Appendix B Mixing With Other Threading Packages

Correct Interoperability ^^^^^^^^^^^^^^^^^^^^^^^^

You can use |short_name| with other threading packages. No additional effort is required.

Here is an example that parallelizes an outer loop with OpenMP and an inner loop with |short_name|.

.. literalinclude:: ./examples/tbb_mixing_other_runtimes_example.cpp :language: c++ :start-after: /begin outer loop openmp with nested tbb/ :end-before: /end outer loop openmp with nested tbb/

#pragma omp parallel instructs OpenMP to create a team of threads. Each thread executes the code block statement associated with the directive.

#pragma omp for indicates that the compiler should distribute the iterations of the following loop among the threads in the existing thread team, enabling parallel execution of the loop body.

See the similar example with the POSIX* Threads:

.. literalinclude:: ./examples/tbb_mixing_other_runtimes_example.cpp :language: c++ :start-after: /begin pthreads with tbb/ :end-before: /end pthreads with tbb/

.. _avoid_cpu_overutilization:

Avoid CPU Overutilization ^^^^^^^^^^^^^^^^^^^^^^^^^

While you can safely use |short_name| with other threading packages without affecting the execution correctness, running a large number of threads from multiple thread pools concurrently can lead to oversubscription. This may significantly overutilize system resources, affecting the execution performance.

Consider the previous example with nested parallelism, but with an OpenMP parallel region executed within the parallel loop:

.. literalinclude:: ./examples/tbb_mixing_other_runtimes_example.cpp :language: c++ :start-after: /begin outer loop tbb with nested omp/ :end-before: /end outer loop tbb with nested omp/

Due to the semantics of the OpenMP parallel region, this composition of parallel runtimes may result in a quadratic number of simultaneously running threads. Such oversubscription can degrade the performance.

|short_name| solves this issue with Thread Composability Manager (TCM). It is an experimental CPU resource coordination layer that enables better cooperation between different threading runtimes.

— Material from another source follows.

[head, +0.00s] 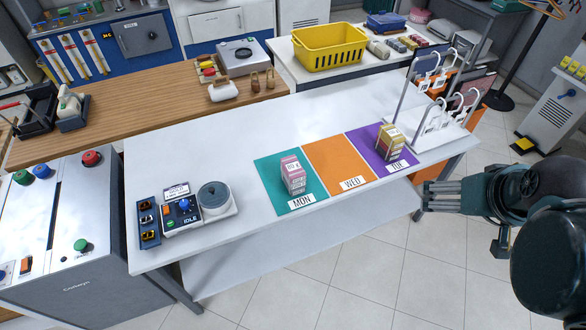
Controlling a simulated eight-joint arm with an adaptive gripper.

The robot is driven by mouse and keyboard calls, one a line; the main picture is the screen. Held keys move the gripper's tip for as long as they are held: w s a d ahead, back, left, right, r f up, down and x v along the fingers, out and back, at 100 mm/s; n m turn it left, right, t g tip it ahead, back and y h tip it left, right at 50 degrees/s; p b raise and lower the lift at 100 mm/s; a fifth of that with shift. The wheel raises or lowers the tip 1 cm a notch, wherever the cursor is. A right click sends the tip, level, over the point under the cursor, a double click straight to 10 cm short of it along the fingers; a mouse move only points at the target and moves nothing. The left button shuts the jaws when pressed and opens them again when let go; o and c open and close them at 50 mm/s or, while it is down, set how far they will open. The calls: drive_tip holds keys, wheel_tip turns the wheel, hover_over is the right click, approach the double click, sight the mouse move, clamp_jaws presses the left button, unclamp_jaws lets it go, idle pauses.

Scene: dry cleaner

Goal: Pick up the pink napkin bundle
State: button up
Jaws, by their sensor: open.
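A pink bundle with a white-and-pink patterned front (292,174) stands upright on the teal MON mat (268,172) on the white table. It matches the pink napkin bundle, though its folds are too small to make out. My gripper (424,198) is at the right, by the table's front right edge. It is open and empty, well apart from the pink bundle and to its right. No part of the bundle is hidden by my arm.
The orange WED mat (336,165) between is empty. A control box (181,212) and grey round pot (214,196) sit left. A white hanger rack (440,128) stands right. The table behind the mats is clear.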

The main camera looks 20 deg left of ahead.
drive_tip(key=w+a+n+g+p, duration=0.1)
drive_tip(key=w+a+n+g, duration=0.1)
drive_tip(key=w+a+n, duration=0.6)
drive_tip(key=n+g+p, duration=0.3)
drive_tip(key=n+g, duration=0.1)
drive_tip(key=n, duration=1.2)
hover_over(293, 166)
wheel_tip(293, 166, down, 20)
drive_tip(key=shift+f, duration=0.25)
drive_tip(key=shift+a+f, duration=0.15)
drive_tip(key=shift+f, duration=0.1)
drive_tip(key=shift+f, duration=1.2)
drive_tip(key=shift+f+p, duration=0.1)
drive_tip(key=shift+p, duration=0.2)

By default, TCM is disabled. To enable it, set TCM_ENABLE environment variable to 1. To make sure it works as intended set TCM_VERSION environment variable to 1 before running your application and check the output for lines starting with TCM:. The TCM: TCM_ENABLE 1 line confirms that Thread Composability Manager is active.

Example output:

::

TCM: VERSION            1.3.0
<...>
TCM: TCM_ENABLE         1

When used with the OpenMP implementation of Intel(R) oneAPI DPC++/C++ Compiler, TCM allows to avoid simultaneous scheduling of excessive threads in the scenarios similar to the one above.

Submit feedback or ask questions about Thread Composability Manager through |short_name| GitHub Issues <https://github.com/uxlfoundation/oneTBB/issues>_ or Discussions <https://github.com/uxlfoundation/oneTBB/discussions>_.

.. note:: Coordination on the use of CPU resources requires support for Thread Composability Manager. For optimal coordination, make sure that each threading package in your application integrates with TCM.